━━ Collected material ━━

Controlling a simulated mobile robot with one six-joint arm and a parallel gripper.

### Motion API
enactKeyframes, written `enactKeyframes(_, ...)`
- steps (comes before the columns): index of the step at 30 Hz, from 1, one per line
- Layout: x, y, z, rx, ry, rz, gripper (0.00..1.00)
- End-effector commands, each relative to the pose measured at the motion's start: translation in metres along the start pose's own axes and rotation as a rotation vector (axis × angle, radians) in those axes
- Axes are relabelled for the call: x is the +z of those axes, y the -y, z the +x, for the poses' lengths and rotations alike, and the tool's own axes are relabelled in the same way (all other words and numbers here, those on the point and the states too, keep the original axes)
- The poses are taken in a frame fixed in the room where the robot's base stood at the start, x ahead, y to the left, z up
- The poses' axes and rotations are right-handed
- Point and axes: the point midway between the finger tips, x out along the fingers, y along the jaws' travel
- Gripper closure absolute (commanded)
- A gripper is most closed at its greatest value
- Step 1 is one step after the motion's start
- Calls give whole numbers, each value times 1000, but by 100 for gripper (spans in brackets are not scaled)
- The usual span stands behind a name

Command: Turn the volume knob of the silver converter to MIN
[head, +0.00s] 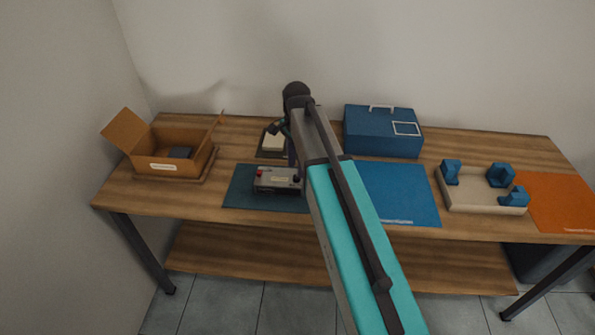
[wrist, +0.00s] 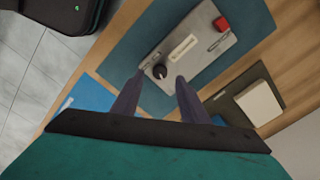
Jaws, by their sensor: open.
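The silver converter (head: 277,180) sits on a dark teal mat (head: 238,192) on the table, partly hidden by my arm in the head view. In the wrist view the converter (wrist: 193,50) shows from above, with a label plate, a red button (wrist: 221,24) at one end and a dark round knob (wrist: 159,71) with a light pointer line at the other. The knob's scale marks are too small to read. My gripper (wrist: 162,79) is open, its two dark fingers apart, with the knob showing between and just past the fingertips. I cannot tell whether they touch it.
An open cardboard box (head: 163,165) holds a dark item at the left. A blue case (head: 383,132), a blue mat (head: 400,195) and a beige tray with blue blocks (head: 483,203) are to the right. A pale block (wrist: 259,103) on a dark pad lies near the converter.

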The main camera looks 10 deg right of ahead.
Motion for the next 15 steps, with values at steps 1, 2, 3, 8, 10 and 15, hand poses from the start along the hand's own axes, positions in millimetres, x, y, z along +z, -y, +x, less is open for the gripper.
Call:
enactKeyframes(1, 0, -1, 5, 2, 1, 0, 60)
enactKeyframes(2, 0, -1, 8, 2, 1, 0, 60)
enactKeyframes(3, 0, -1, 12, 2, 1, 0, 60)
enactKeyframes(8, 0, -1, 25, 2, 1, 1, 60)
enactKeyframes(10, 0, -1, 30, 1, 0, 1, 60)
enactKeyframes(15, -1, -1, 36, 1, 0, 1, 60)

━━━

Your task is to output exactly the lines from the one with "- Axes are relabelled" through the one with "- Calls give", counting both ends.

- Axes are relabelled for the call: x is the +z of those axes, y the -y, z the +x, for the poses' lengths and rotations alike, and the tool's own axes are relabelled in the same way (all other words and numbers here, those on the point and the states too, keep the original axes)
- The poses are taken in a frame fixed in the room where the robot's base stood at the start, x ahead, y to the left, z up
- The poses' axes and rotations are right-handed
- Point and axes: the point midway between the finger tips, x out along the fingers, y along the jaws' travel
- Gripper closure absolute (commanded)
- A gripper is most closed at its greatest value
- Step 1 is one step after the motion's start
- Calls give whole numbers, each value times 1000, but by 100 for gripper (spans in brackets are not scaled)

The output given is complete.